Lookin' for Slavs in all the wrong places

Movie: Birthday Girl

Our Rating: 2.50

Newly equipped with a handful of divorce papers and a Golden Globe, America's tabloid sweetheart, Nicole Kidman, shows up at a British airport in "Birthday Girl" wearing too much eyeliner and asking us to accept her as a Russian mail-order bride. Kidman's character, who may or may not be named Nadia, has flown in at the whim of John Buckingham (Ben Chaplin), a lonely banker who ordered her through an online service named From Russia With Love. When he takes Nadia home and learns that she speaks exactly one word of English ("yes"), John tries in vain to return her. Instead, he is visited by two of the girl's Russkie buddies (Vincent Cassel and Mathieu Kassovitz), who set up camp in his house and commence to make merry without fully explaining why they're there.

For a while, it seems that "Birthday Girl" intends to put xenophobia under a microscope. Are Nadia's pals really dangerous, as John fears? Or are they merely harmless party-niks who follow a different culture's code of behavior? And what about John, whose porn-inspired penchant for bondage is the defining aspect of the sexual relations he has begun to have with Nadia? Isn't he the dodgy one?

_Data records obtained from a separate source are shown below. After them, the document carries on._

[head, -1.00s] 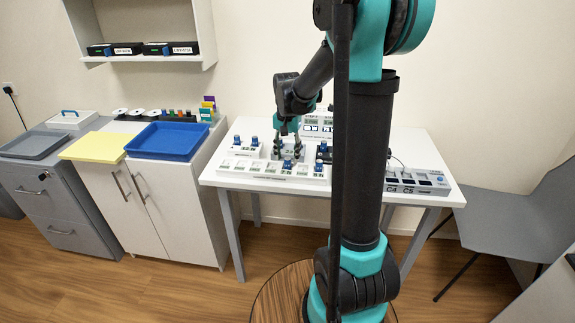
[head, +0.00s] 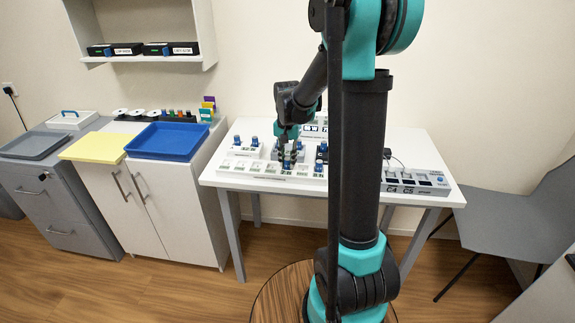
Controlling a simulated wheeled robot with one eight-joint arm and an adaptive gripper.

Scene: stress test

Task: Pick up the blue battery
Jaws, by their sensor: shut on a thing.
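My gripper (head: 290,161) is low over the middle of the white table (head: 225,175). Its dark fingers are shut on a small item, seemingly the blue battery, at the front tray. The fingers hide most of that item, so its colour and hold are hard to see. Other small blue-topped pieces stand close by, two at the left (head: 254,141) and two just right of the gripper (head: 318,165).
A white tray with several slots (head: 240,168) runs along the table front. A grey slotted box (head: 415,182) stands at the table's right. A blue tray (head: 167,141) and a yellow sheet (head: 98,147) lie on the left cabinet. My arm hides part of the table.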

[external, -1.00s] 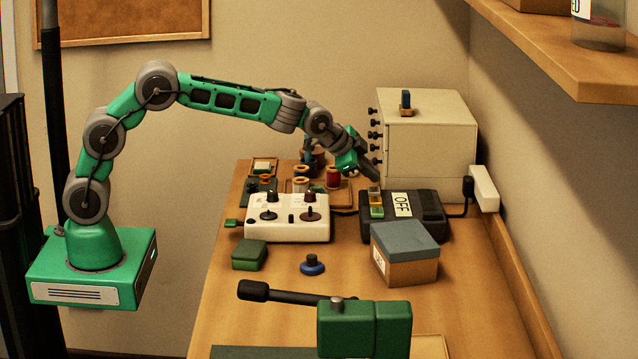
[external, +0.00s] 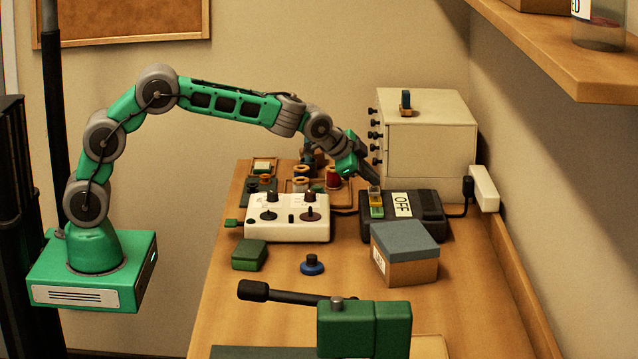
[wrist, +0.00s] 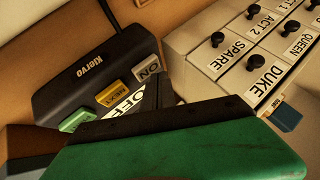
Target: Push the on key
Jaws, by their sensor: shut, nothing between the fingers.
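The black device (external: 418,229) sits on the table with a row of keys and a white OFF label (external: 401,204). In the wrist view, its ON key (wrist: 147,67) is a pale grey tile at the end of the row, past an orange NEXT key (wrist: 112,94) and a green key (wrist: 77,121). My gripper (external: 373,183) is shut and empty, angled down at the far end of the key row. I cannot tell whether its tips touch the ON key.
A cream cabinet (external: 430,140) with labelled drawers stands behind the device. A white control box (external: 288,228) is to its left. A grey-lidded box (external: 405,258) stands in front. Thread spools (external: 333,177) stand left of my gripper. A green clamp (external: 365,330) is nearest the camera.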

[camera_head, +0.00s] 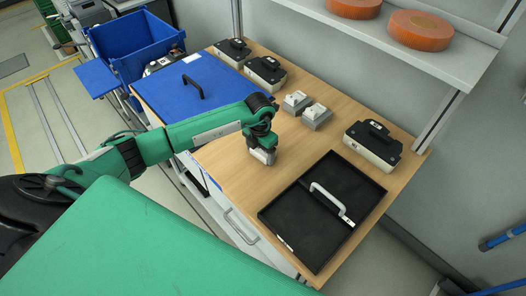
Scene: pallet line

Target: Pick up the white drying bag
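Two small white-and-grey items stand side by side on the wooden bench top, a left one (296,101) and a right one (316,115). They are too small to tell whether either is the white drying bag. My left gripper (264,160) hangs over the bench, pointing down, to the front left of these two items and apart from them. Its fingers are too small and foreshortened to show whether they are open. I see nothing held in it. My right gripper is not in view.
A black divided tray (285,243) with a light handle lies at the bench's front right. Black-and-white devices (374,145) stand along the back. A blue lid (188,92) with a black handle lies at left, near a blue crate (137,50). Orange discs (419,30) sit on the shelf.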

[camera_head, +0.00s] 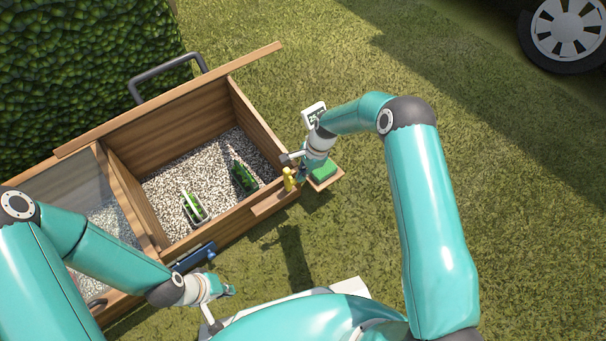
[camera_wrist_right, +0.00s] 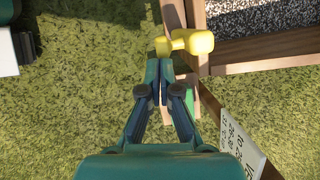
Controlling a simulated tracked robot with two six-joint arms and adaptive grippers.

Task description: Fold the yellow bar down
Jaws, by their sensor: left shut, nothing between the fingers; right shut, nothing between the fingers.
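The yellow bar (camera_head: 289,179) is at the right front corner of the wooden planter box (camera_head: 262,199). In the right wrist view the yellow bar (camera_wrist_right: 186,43) lies across the box's wooden edge, just beyond my fingertips. My right gripper (camera_head: 302,174) is shut and empty right beside the bar; in its wrist view the gripper (camera_wrist_right: 159,68) has its tips just short of the bar, and I cannot tell whether they touch. My left gripper (camera_head: 229,291) is shut and empty in front of the box, below a blue part (camera_head: 194,257) on its front wall.
A green block (camera_head: 322,170) sits on a small wooden shelf at the box's right corner. A hedge (camera_head: 80,70) is behind; a wheel (camera_head: 563,38) is far right. Grass on the right is open.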

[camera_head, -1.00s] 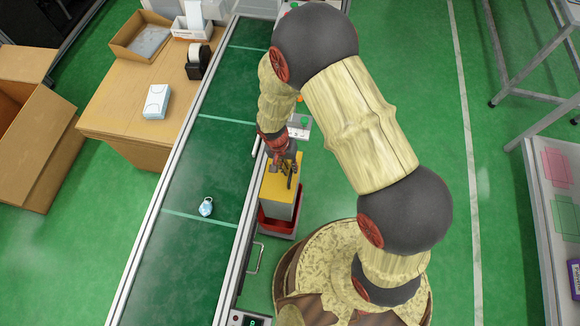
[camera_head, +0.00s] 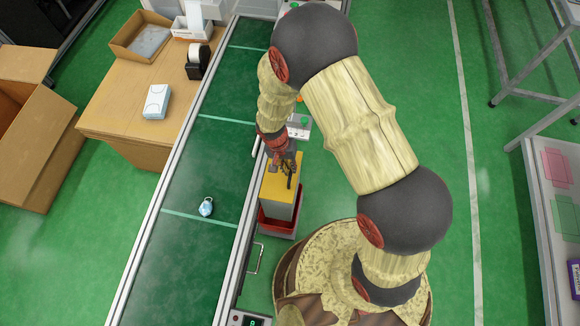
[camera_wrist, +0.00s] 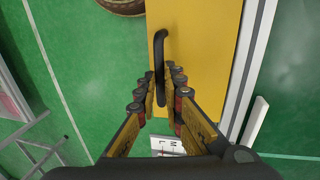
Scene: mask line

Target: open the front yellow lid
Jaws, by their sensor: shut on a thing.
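The yellow lid (camera_head: 271,190) lies flat on top of a grey box beside the conveyor. It fills the upper middle of the wrist view (camera_wrist: 205,45). A dark curved handle (camera_wrist: 158,48) stands on the lid. My gripper (camera_wrist: 164,80) is shut on the near part of this handle, with one finger on each side. In the head view my gripper (camera_head: 283,167) is over the far part of the lid, and the contact is too small to see clearly. The lid looks closed.
A red bin (camera_head: 276,228) sits under the grey box. The green conveyor (camera_head: 185,245) runs along the left and carries a small blue-white item (camera_head: 206,206). A cardboard box (camera_head: 30,130) and a brown table (camera_head: 110,115) stand farther left.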

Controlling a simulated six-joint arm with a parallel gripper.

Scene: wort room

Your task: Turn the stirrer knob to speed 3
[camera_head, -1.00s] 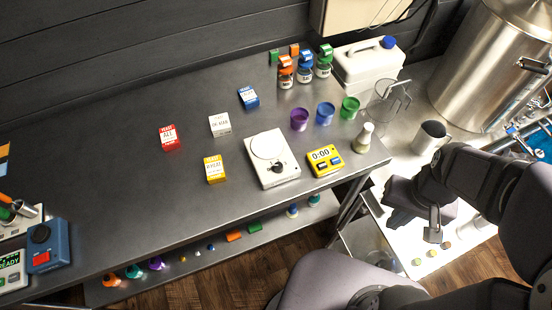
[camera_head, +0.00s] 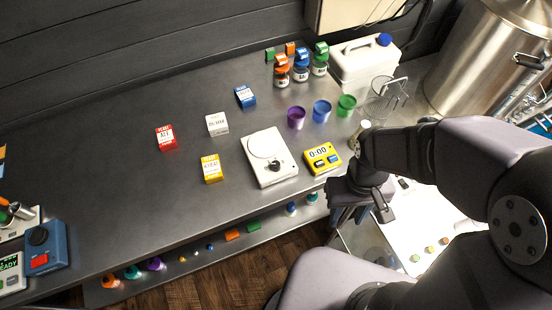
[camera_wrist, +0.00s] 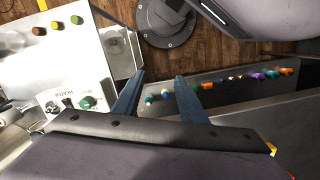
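The stirrer (camera_head: 259,170) is a white box with a round plate on top, on the dark bench left of the yellow timer. Its small dark knob (camera_head: 275,166) is on the front part; its speed marks are too small to read. My gripper (camera_head: 346,214) hangs past the bench's front edge, right of the stirrer and apart from it. In the wrist view, the blue fingers of my gripper (camera_wrist: 158,92) are spread with nothing between them. The stirrer does not show in the wrist view.
The yellow timer (camera_head: 322,158) stands between the stirrer and my arm. Purple (camera_head: 296,118), blue (camera_head: 321,111) and green (camera_head: 346,106) cups stand behind it. A yellow box (camera_head: 211,168) is left of the stirrer. My arm partly covers a pale flask (camera_head: 362,128).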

That promising line of inquiry collapses right around the time Kidman begins to speak in earnest. When she's nearly mute, she's fine; face acting is one of her key talents. And the sentences she spits out in high-speed Russian are highly convincing. But her attempt to speak English with a Slavic accent ... well, Natasha Fatale is more listenable. The movie comes down with a serious case of the stupids as well, with director/co-writer Jez Butterworth ("Mojo") so determined to craft a romance and a thriller that he abandons logic. There appears to be an entire act's worth of story absent from the film, a huge chunk of missing motivation that might illuminate John and Nadia's invisible path toward mutual emancipation. Left to its own skimpy devices, "Birthday Girl" instead endorses the dubious idea that nefarious foreigners should be embraced by limey lonely-hearts who (we're led to infer) have no right to expect anything better. I'm all for international good will, but come on.